Belton claimed to have devised a new form of flintlock musket that was capable of firing multiple times before needing to be reloaded. After the gun had fired its consecutive loads, it could then be reloaded individually like all other traditional muzzleloading weapons of that time.
The commonality between all of these repeating arms is that while they set the user up for multiple, consecutive shots. Sound familiar?
Belton wrote to Congress about his new invention on April 11, 1777, letting them know he could be available to demonstrate it to them at any time.
Intrigued by Belton’s claim, Congress ordered 100 examples of his “new improved gun.” They authorized him to oversee the construction of new guns, or alteration of existing guns, so that they were capable of discharging eight rounds with one loading and that he “receive a reasonable compensation for his trouble, and be allowed all just and necessary expences [sic].”
On May 7, Belton replied to Congress with his terms regarding what he felt to be reasonable compensation. He wanted to arm 100 men with his invention, demonstrate the capabilities to top military officers, and see how they felt it performed in the field.
For his contributions, Belton felt that he was entitled to £1,000 for every 100 rifles he made available to the Continental Army.
Belton justified his price by claiming that a state could not raise, equip, and clothe 100 soldiers for £1,000. For reference, £1,000 in 1777 is the equivalent of £165,000 in 2021. If all 13 states outfitted 100 men, Belton would receive £13,000 – or a cool £2.1 million today.

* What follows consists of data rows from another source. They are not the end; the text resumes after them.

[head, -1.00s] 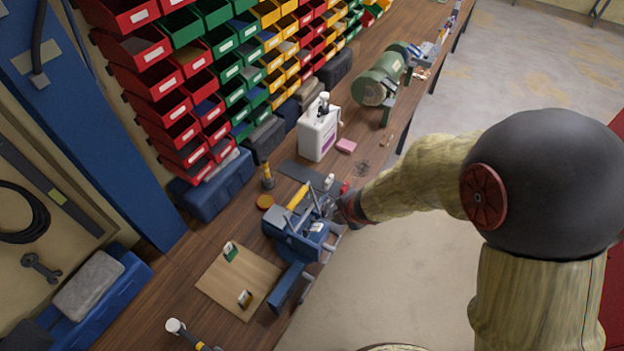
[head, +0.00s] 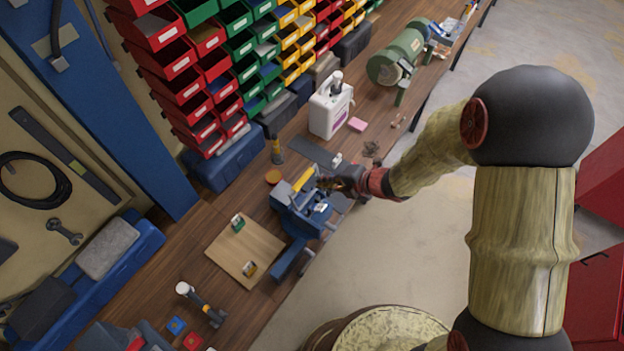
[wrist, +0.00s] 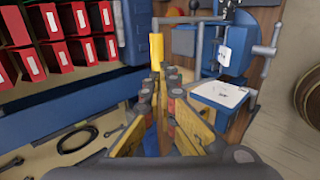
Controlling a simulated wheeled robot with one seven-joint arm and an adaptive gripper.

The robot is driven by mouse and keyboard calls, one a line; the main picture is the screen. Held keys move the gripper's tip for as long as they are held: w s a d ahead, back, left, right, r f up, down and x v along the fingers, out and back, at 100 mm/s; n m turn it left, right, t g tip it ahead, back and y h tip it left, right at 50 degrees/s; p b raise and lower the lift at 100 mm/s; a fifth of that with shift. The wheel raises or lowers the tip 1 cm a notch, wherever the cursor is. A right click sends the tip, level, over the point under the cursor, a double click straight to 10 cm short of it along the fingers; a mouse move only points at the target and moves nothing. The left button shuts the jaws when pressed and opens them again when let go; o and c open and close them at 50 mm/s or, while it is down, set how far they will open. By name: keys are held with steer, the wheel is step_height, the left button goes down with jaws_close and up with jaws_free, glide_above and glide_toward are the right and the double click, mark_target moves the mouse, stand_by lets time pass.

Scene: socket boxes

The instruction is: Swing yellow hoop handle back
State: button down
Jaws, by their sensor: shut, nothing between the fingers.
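A blue metal device (head: 290,222) stands at the bench's front edge, with a yellow hoop handle (head: 304,180) on its top side. In the wrist view the yellow handle grip (wrist: 156,50) stands upright on a grey metal bar, just beyond my fingertips. The device's blue body (wrist: 235,50) is right of it. My gripper (head: 328,184) is to the right of the handle in the head view, close to it. In the wrist view my gripper (wrist: 162,76) is shut and empty. Whether the fingertips touch the handle cannot be told.
A wooden board (head: 243,250) with small items lies in front of the device. Bins (head: 185,75) line the back. Open floor (head: 370,260) lies at right.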

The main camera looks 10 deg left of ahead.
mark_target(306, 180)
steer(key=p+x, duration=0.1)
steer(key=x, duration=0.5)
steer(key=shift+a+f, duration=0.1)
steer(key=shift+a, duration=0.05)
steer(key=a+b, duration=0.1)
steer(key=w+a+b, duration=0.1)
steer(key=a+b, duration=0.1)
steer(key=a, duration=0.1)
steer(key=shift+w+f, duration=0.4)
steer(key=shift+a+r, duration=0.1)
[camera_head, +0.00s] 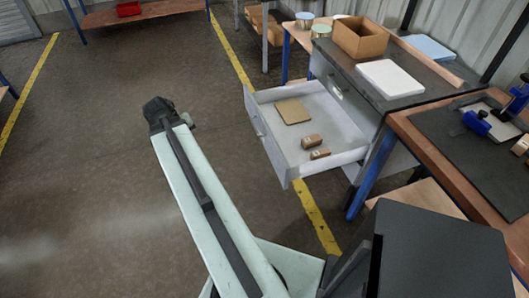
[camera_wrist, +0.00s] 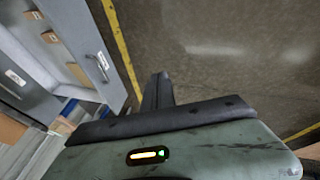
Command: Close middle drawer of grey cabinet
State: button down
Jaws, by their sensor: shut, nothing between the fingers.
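The grey cabinet (camera_head: 347,78) stands at the right of the head view, with a dark top. One of its drawers (camera_head: 332,112) is pulled far out to the left, below a shut front with a handle.
An open cardboard box (camera_head: 360,38) and a white slab (camera_head: 390,78) sit on the cabinet top. A workbench with a blue tool (camera_head: 477,122) stands at the right. Yellow floor lines (camera_head: 318,219) run past the drawer. The floor at left is clear.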

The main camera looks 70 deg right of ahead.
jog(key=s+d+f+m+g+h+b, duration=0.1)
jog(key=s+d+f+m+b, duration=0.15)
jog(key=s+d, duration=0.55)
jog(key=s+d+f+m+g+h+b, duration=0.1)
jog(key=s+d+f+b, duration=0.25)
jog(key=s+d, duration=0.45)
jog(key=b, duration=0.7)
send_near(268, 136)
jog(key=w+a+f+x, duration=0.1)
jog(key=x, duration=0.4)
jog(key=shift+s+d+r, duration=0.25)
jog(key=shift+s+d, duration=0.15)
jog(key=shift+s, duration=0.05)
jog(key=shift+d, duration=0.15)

Converted to U.S. dollars, that’s $2.8 million in 2021.
The Continental Congress was short on cash and was hesitant to lay out such significant funds on this new type of firearm. Belton argued that his compensation terms were “vastly reasonable” and that if Congress refused his terms, he wouldn’t do it.
Belton must have realized immediately that his demands were more than outlandish because the next day, on May 8, he wrote a letter to John Hancock lowering his fee to £500 per 100 rifles.

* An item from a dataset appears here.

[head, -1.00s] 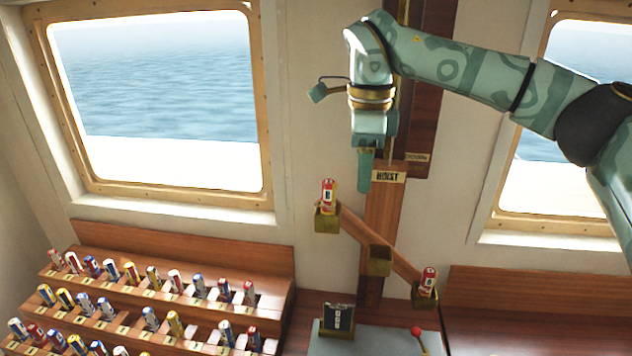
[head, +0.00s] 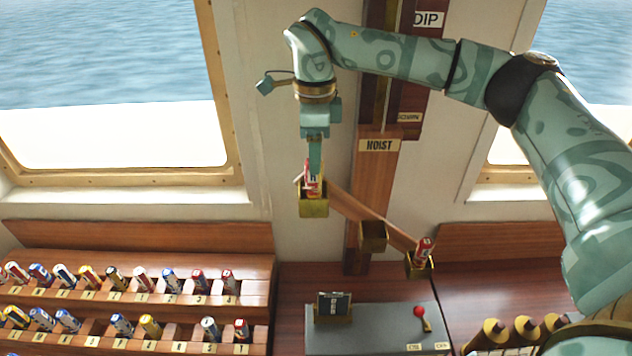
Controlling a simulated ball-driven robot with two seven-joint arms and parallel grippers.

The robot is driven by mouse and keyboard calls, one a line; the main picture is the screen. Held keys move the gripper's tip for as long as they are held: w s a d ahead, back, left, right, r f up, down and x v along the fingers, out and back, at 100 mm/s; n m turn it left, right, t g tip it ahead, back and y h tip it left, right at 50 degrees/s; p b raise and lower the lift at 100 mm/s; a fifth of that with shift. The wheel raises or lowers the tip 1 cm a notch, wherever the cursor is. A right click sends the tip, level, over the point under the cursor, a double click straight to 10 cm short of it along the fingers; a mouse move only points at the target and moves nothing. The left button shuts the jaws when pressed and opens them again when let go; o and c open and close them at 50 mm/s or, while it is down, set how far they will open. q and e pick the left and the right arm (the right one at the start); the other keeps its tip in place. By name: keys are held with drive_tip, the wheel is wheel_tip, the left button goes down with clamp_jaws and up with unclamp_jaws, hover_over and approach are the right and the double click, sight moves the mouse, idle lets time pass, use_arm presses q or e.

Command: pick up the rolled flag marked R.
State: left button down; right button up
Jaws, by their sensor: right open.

On May 15, Congress quickly dismissed Belton’s new offer. Despite him cutting his price by 50 percent, they still viewed it to be an “extraordinary allowance.” (No one saw that coming, right?) Congress considered the matter dropped and didn’t reply to Belton, likely assuming he would take their lack of reply as a refusal.
They were wrong.
Is Persistence Key?
Having heard nothing from Congress, Belton wrote them again on June 14. This time, he claimed that his rifle could hit targets accurately out to 200 yards. In an era of smoothbore muskets, that was an exceptional claim. Whether or not he could actually back it up was another story. Still, Belton said he would be available to demonstrate this to the Congress on the State House Yard, which is today the grassy field in front of Independence Hall.
Again, he heard nothing for almost a month.

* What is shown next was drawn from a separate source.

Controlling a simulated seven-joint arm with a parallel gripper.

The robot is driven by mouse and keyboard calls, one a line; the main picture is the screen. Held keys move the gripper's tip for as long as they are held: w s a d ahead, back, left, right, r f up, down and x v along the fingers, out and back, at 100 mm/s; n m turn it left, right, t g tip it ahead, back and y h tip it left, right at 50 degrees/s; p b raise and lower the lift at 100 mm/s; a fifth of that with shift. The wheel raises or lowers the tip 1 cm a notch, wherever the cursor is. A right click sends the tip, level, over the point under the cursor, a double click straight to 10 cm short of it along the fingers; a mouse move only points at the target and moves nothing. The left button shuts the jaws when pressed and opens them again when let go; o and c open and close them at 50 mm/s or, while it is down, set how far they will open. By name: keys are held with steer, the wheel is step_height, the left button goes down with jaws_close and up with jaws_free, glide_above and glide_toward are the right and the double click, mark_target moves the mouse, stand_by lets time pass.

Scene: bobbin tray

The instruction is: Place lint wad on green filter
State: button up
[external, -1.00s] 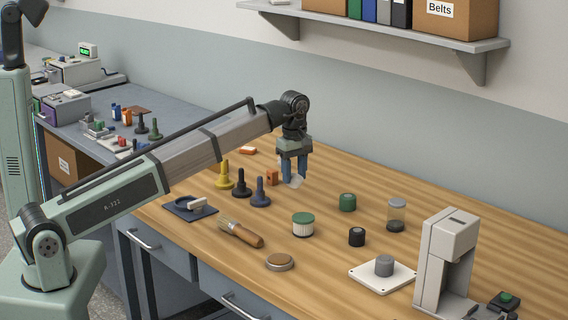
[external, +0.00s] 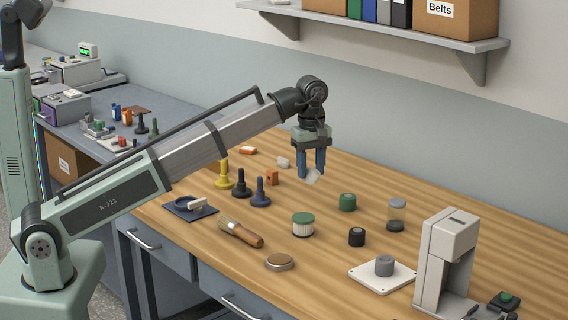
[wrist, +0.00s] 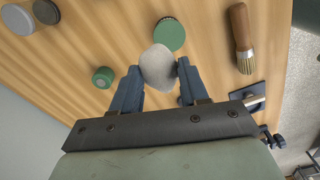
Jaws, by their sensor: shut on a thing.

Still undeterred, Belton wrote Congress again on July 10. This time, he started slinging mud. He tried to rile members of the body by claiming that Great Britain regularly pays £500 for such services. Understandably, the founders didn’t take kindly to this comparison.
In the same package as this, Belton also enclosed a letter signed by General Horatio Gates, Major General Benedict Arnold (before he became a turncoat), well-known scientist David Rittenhouse, and others, all claiming that his invention would be of “great Service [sic]” and that Belton is entitled to “a hansome [sic] reward from the Publick [sic].”
Congress referred Belton’s petition to the Board of War, made up of five delegates. Among these five delegates were the future second President of the United States and the father of the sixth President of the United States, John Adams; and Benjamin Harrison V, father and great-grandfather of the ninth and 23rd Presidents of the United States, respectively.
Nine days later on July 19, Congress got word from the Board of War. They dismissed Belton’s petition altogether. At this point, he must have finally gotten the hint that Congress wasn’t going to authorize such exorbitant payment for his services because the historic record turns up no more correspondence between the two parties. It was also clear that while they were intrigued by the design, it would seem a repeating rifle was not revolutionary enough to warrant purchasing it for use by the armed forces.
The Key Factor
Despite the fact that Joseph Belton failed to convince the Continental Congress to outfit Continental Army soldiers with his repeating rifle, it’s still a very important story because of the timing. Belton invented his gun in 1777 (unfortunately, no known examples exist today), and yet the Bill of Rights — of which the Second Amendment was a part — wasn’t ratified until 1791.
I’m no math whiz, but even I know that means our Founding Fathers knew about repeating rifles several years before the creation of the Second Amendment.
So, the next time someone tells you the Second Amendment was never designed to protect the right to own a repeating rifle, or that it was only meant to apply to flintlock muskets, sit them down and tell them the story of Joseph Belton and his repeating flintlock musket.